Write out the records that appear below, verbatim and complete, but without pictures.

## START Listing

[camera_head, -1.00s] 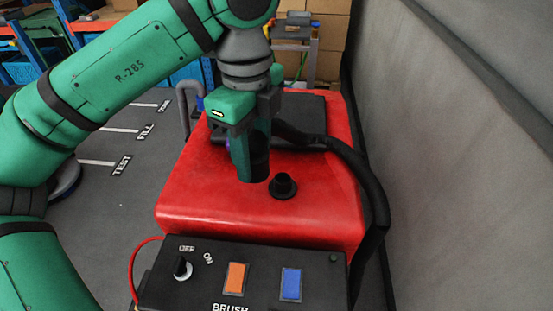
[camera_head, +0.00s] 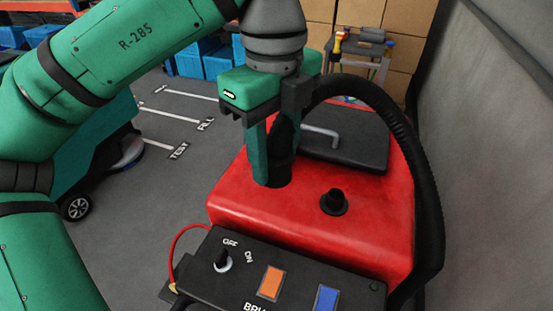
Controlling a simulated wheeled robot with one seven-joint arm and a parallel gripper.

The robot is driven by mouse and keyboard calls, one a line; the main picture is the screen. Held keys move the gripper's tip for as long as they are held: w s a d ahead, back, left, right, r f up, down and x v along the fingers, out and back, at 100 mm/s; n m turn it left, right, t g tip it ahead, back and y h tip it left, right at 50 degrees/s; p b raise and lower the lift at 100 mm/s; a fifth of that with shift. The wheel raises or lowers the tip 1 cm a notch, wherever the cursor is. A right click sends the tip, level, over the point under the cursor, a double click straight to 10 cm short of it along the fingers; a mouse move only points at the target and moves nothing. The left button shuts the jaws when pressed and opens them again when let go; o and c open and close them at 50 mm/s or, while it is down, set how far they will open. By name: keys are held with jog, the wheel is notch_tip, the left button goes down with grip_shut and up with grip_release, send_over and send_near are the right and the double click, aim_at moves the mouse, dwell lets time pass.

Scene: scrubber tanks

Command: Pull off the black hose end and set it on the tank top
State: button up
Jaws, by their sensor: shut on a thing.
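My gripper (camera_head: 277,165) points down over the left part of the red tank top (camera_head: 290,219). It is shut on the black hose end (camera_head: 281,168), which stands roughly upright in the jaws. I cannot tell whether its lower rim touches the tank top. The ribbed black hose (camera_head: 385,98) rises behind the gripper, arcs to the right and drops down the tank's right side. A short black port stub (camera_head: 333,202) stands open on the tank top, to the right of the hose end and apart from it.
A black lid (camera_head: 350,150) with a grey handle (camera_head: 321,131) covers the back of the tank. A control panel (camera_head: 245,260) with a knob and orange and blue switches is in front. A grey wall (camera_head: 500,130) stands close on the right. Open floor lies to the left.

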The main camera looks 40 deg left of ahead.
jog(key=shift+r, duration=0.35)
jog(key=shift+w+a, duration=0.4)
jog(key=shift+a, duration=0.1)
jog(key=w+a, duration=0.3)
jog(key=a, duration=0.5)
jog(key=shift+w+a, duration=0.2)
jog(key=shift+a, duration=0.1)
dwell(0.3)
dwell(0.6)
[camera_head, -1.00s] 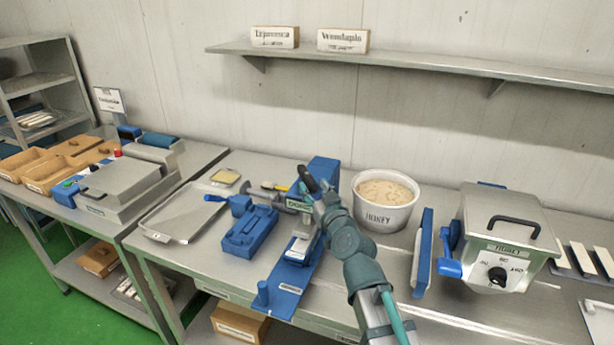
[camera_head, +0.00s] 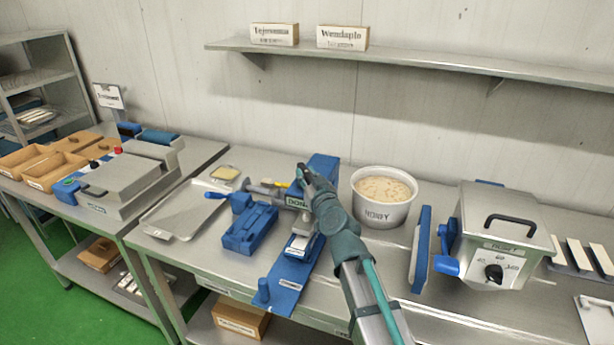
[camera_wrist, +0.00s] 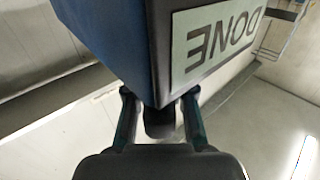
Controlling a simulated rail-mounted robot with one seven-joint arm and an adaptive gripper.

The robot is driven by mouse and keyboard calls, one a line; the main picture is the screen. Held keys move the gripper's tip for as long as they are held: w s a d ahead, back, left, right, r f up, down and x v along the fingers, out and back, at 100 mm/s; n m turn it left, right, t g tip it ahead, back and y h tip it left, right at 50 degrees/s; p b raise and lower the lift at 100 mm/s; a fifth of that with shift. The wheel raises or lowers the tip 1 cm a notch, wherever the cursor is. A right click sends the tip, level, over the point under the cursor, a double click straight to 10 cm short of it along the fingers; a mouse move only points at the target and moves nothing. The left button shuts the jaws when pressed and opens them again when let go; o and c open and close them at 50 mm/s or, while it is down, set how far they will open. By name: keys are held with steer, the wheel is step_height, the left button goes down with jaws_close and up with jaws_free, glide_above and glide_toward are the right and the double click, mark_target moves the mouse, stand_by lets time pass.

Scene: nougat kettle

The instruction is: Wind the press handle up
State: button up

## END Listing

◆ Response to this exercise ◆
[camera_head, -1.00s] 
[camera_head, +0.00s] 
Controlling a simulated wheeled robot with one seven-joint arm and a parallel gripper.

The robot is driven by mouse and keyboard calls, one a line; the main picture is the screen. Held keys move the gripper's tip for as long as they are held: w s a d ahead, back, left, right, r f up, down and x v along the fingers, out and back, at 100 mm/s; n m turn it left, right, t g tip it ahead, back and y h tip it left, right at 50 degrees/s; p b raise and lower the lift at 100 mm/s; a fifth of that with shift. The wheel raises or lowers the tip 1 cm a notch, wherever the cursor is. A right click sends the tip, level, over the point under the cursor, a double click straight to 10 cm short of it along the fingers; a mouse move only points at the target and moves nothing. The left button shuts the jaws when pressed and opens them again when let go; o and c open and close them at 50 mm/s or, while it is down, set how far they will open. By name: keys are held with jog, the wheel is notch_tip, the left button goes down with grip_shut and up with grip_release, send_over and send_near are the right and the double click, aim_at moves the mouse, dwell lets time pass.

Scene: scrubber tanks

Command: Pull off the black hose end and set it on the tank top
State: button up
Jaws, by their sensor: shut on a thing.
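My gripper (camera_head: 277,165) points down over the left part of the red tank top (camera_head: 290,219). It is shut on the black hose end (camera_head: 281,168), which stands roughly upright in the jaws. I cannot tell whether its lower rim touches the tank top. The ribbed black hose (camera_head: 385,98) rises behind the gripper, arcs to the right and drops down the tank's right side. A short black port stub (camera_head: 333,202) stands open on the tank top, to the right of the hose end and apart from it.
A black lid (camera_head: 350,150) with a grey handle (camera_head: 321,131) covers the back of the tank. A control panel (camera_head: 245,260) with a knob and orange and blue switches is in front. A grey wall (camera_head: 500,130) stands close on the right. Open floor lies to the left.

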The main camera looks 40 deg left of ahead.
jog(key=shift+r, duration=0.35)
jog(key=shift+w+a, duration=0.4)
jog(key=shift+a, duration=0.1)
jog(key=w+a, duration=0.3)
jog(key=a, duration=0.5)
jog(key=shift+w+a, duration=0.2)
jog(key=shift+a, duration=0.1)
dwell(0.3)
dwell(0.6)
[camera_head, -1.00s] 
[camera_head, +0.00s] 
[camera_wrist, +0.00s] 
Controlling a simulated rail-mounted robot with one seven-joint arm and an adaptive gripper.

The robot is driven by mouse and keyboard calls, one a line; the main picture is the screen. Held keys move the gripper's tip for as long as they are held: w s a d ahead, back, left, right, r f up, down and x v along the fingers, out and back, at 100 mm/s; n m turn it left, right, t g tip it ahead, back and y h tip it left, right at 50 degrees/s; p b raise and lower the lift at 100 mm/s; a fifth of that with shift. The wheel raises or lowers the tip 1 cm a notch, wherever the cursor is. A right click sends the tip, level, over the point under the cursor, a double click straight to 10 cm short of it along the fingers; a mouse move only points at the target and moves nothing. The left button shuts the jaws when pressed and opens them again when let go; o and c open and close them at 50 mm/s or, while it is down, set how far they will open. By name: keys are held with steer, the wheel is step_height, the left button goes down with jaws_close and up with jaws_free, glide_above and glide_toward are the right and the double click, mark_target moves the mouse, stand_by lets time pass.

Scene: nougat kettle

The instruction is: Wind the press handle up
State: button up

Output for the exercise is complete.